Dış Ülkelerden Türkiye’ye Yönelik Göçler
Geniş bir arazi parçasına hükmeden Osmanlı İmparatorluğu’nun gerileme döneminde arazi kaybetmeye başlaması ile birlikte kaybedilen bu yerlerden Osmanlı İdaresi altında kalan bölgelere, İmparatorluğun son dönemlerinde ise Anadolu’ya doğru devamlı bir göç hareketi süregelmiştir. Anadolu’ya yönelen bu göç hareketi Türkiye Cumhuriyeti kurulduktan sonra da devam ederek günümüze kadar gelmiştir.Yapılan araştırmalar, Anadolu’ya yönelik toplu ilk göç hareketlerinin 1768 Osmanlı-Rus Savaşı ve sonrası imzalanan Küçük Kaynarca Antlaşması (1774) arasında geçen süre içerisinde başladığını göstermektedir. Daha sonraları Yugoslavya, Bulgaristan ve Yunanistan’ın bağımsız devletler olmaları, Anadolu’ya nüfus göçünü hızlandırmıştır .Hızı zayıflamış olmasına rağmen bugün de devam etmektedir. 1771-1989 yılları arasını kapsayan kabaca son 200 yıl içinde Anadolu’ya gelen göçmen sayısı 7,8 milyonu aşar. Bu kitlenin yaklaşık 2,2 milyonu Cumhuriyetin ilanından sonra gelenlerdir. Söz konusu göçmenlerin %96’sının çıkış yeri Yunanistan, Bulgaristan, Eski Yugoslavya ve Romanya gibi dört Balkan ülkesidir.

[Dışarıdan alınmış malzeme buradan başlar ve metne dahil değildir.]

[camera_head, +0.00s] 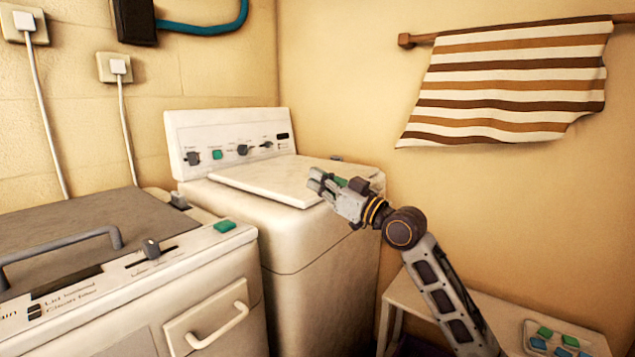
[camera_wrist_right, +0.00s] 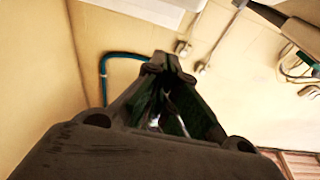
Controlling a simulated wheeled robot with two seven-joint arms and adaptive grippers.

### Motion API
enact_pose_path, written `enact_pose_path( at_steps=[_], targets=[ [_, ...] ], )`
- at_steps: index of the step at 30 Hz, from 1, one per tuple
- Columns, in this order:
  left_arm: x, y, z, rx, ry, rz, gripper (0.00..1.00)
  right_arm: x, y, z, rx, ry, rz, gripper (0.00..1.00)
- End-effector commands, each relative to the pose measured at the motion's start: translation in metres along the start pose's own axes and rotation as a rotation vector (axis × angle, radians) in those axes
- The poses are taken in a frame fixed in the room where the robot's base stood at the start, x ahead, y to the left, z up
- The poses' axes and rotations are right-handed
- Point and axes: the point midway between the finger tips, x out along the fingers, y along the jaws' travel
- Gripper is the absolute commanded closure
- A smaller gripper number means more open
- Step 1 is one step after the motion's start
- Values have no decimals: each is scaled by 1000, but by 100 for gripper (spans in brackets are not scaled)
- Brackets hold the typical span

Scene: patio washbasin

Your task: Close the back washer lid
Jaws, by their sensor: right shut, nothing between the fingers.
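The back washer (camera_head: 315,240) is a white top-loader in the corner, with a raised control panel (camera_head: 228,141) of knobs and a green button along its rear. Its white lid (camera_head: 262,179) lies flat or nearly flat over the top; I cannot tell whether a small gap remains under it. My right gripper (camera_head: 316,182) is at the lid's right end, at or just above its surface, hiding that corner. Its fingers are shut and empty, and their tips meet in the right wrist view (camera_wrist_right: 160,62). My left gripper is not in view.
A front machine (camera_head: 214,265) with a grey top, handle and slider stands at the left. A white bench (camera_head: 510,312) with a tray of coloured blocks (camera_head: 557,342) is at lower right. A striped towel (camera_head: 510,85) hangs on the right wall. A teal hose (camera_head: 205,27) runs along the left wall.

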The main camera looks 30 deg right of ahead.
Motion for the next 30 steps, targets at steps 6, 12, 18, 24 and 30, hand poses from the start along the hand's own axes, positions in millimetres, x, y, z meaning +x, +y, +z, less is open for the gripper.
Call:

Dıştan Anadolu’ya yönelmiş göçlerin ana nedeni maalesef “zorunlu göç ettirme” esasına dayanır. Örneğin 1792 Yaş Antlaşması ile Kırım’ı işgal eden Çarlık Rusya’sı, Kırım Türkleri’ni zorunlu olarak göç ettirmiştir. Yine 1877-78 Osmanlı-Rus savaşı sırasında Kafkasya ve Balkanlarda Rus Ordularının baskısından kaçan önemli bir nüfus kitlesi Anadolu’ya sığınmıştır. Benzer şekilde Yunanistan ve Bulgaristan’ın Türk nüfusuna uyguladığı sistemli baskılar da Anadolu’ya yönelen göçlerin ana nedenidir. Göçlerin nedenleri arasında az da olsa “değiştirme yoluyla göç” olayı diğer bir faktördür. Örneğin Lozan Barışı uyarınca Ege Adaları ve Makedonya’dan yaklaşık 400.000 kişilik bir nüfus Anadolu’ya alınmış, buna karşılık Doğu Karadeniz ve Trakya’daki Rumların hemen tamamı (İstanbul’dakiler hariç tutulmuştur) olan 150.000 kişi Yunanistan’a gönderilmiştir. Balkan ülkelerinin dışında daha az da olsa zaman zaman Orta Asya, Kıbrıs, Eski Sovyetler Birliği gibi değişik bölgelerden de Anadolu’ya göçler olmuştur. Örneğin 1979’da Sovyetler’in Afganistan’ı işgalinden sonra Pakistan’a sığınan 4350 kişi 1986 yılında Türkiye’ye getirilerek yerleştirilmiştir
Türkiye ayrıca, çeşitli anlaşmazlıklara sahne olan komşu ülkelerde yaşayan toplumlar için de zaman zaman sığınılacak bir ülke olarak değerlendirilmiştir. Nitekim İran da şahlık rejiminin bitmesinin ardından, İran-Irak savaşı esnasında ve Körfez Savaşı’ndan hemen sonra yüzbinlerle ifade edilebilen nüfus kitleleri sınırlarımız içinde ikamet ettirilmişler ve her türlü ihtiyaçları karşılanmıştır. Söz konusu toplulukların önemli bölümü daha sonra geri dönmüşlerdir.